• **What the task requires**: Repeat each line word for word.

# # #

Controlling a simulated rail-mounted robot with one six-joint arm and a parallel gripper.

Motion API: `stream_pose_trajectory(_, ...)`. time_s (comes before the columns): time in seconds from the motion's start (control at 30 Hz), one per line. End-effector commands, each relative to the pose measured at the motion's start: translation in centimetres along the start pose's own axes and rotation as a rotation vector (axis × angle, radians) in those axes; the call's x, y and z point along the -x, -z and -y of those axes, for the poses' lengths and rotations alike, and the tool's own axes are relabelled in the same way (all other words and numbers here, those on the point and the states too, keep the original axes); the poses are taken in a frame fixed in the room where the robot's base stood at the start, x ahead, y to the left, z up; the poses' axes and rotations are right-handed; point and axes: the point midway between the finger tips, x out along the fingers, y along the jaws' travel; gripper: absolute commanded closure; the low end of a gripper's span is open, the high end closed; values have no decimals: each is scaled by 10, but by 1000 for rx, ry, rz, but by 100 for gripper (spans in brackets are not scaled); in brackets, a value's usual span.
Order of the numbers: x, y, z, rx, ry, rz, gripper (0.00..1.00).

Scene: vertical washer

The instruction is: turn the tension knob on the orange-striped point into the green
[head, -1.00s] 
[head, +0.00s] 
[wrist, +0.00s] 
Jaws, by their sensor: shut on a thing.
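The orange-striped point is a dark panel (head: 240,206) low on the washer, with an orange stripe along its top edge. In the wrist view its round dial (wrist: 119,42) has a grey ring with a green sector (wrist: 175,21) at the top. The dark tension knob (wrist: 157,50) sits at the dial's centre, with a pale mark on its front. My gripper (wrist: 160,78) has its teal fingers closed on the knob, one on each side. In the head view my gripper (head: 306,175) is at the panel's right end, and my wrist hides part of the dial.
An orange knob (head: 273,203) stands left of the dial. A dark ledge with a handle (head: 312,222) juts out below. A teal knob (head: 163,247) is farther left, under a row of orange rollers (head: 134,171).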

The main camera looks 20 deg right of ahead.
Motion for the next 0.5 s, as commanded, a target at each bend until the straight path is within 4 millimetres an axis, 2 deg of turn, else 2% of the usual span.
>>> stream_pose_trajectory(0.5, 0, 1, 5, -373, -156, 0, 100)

# # #

• **Response for this exercise**:
Controlling a simulated rail-mounted robot with one six-joint arm and a parallel gripper.

Motion API: `stream_pose_trajectory(_, ...)`. time_s (comes before the columns): time in seconds from the motion's start (control at 30 Hz), one per line. End-effector commands, each relative to the pose measured at the motion's start: translation in centimetres along the start pose's own axes and rotation as a rotation vector (axis × angle, radians) in those axes; the call's x, y and z point along the -x, -z and -y of those axes, for the poses' lengths and rotations alike, and the tool's own axes are relabelled in the same way (all other words and numbers here, those on the point and the states too, keep the original axes); the poses are taken in a frame fixed in the room where the robot's base stood at the start, x ahead, y to the left, z up; the poses' axes and rotations are right-handed; point and axes: the point midway between the finger tips, x out along the fingers, y along the jaws' travel; gripper: absolute commanded closure; the low end of a gripper's span is open, the high end closed; values have no decimals: each is scaled by 10, but by 1000 for rx, ry, rz, but by 100 for gripper (spans in brackets are not scaled); in brackets, a value's usual span.
Order of the numbers: x, y, z, rx, ry, rz, gripper (0.00..1.00).

Scene: vertical washer

The instruction is: turn the tension knob on the orange-striped point into the green
[head, -1.00s] 
[head, +0.00s] 
[wrist, +0.00s] 
Jaws, by their sensor: shut on a thing.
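The orange-striped point is a dark panel (head: 240,206) low on the washer, with an orange stripe along its top edge. In the wrist view its round dial (wrist: 119,42) has a grey ring with a green sector (wrist: 175,21) at the top. The dark tension knob (wrist: 157,50) sits at the dial's centre, with a pale mark on its front. My gripper (wrist: 160,78) has its teal fingers closed on the knob, one on each side. In the head view my gripper (head: 306,175) is at the panel's right end, and my wrist hides part of the dial.
An orange knob (head: 273,203) stands left of the dial. A dark ledge with a handle (head: 312,222) juts out below. A teal knob (head: 163,247) is farther left, under a row of orange rollers (head: 134,171).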

The main camera looks 20 deg right of ahead.
Motion for the next 0.5 s, as commanded, a target at each bend until the straight path is within 4 millimetres an axis, 2 deg of turn, else 2% of the usual span.
>>> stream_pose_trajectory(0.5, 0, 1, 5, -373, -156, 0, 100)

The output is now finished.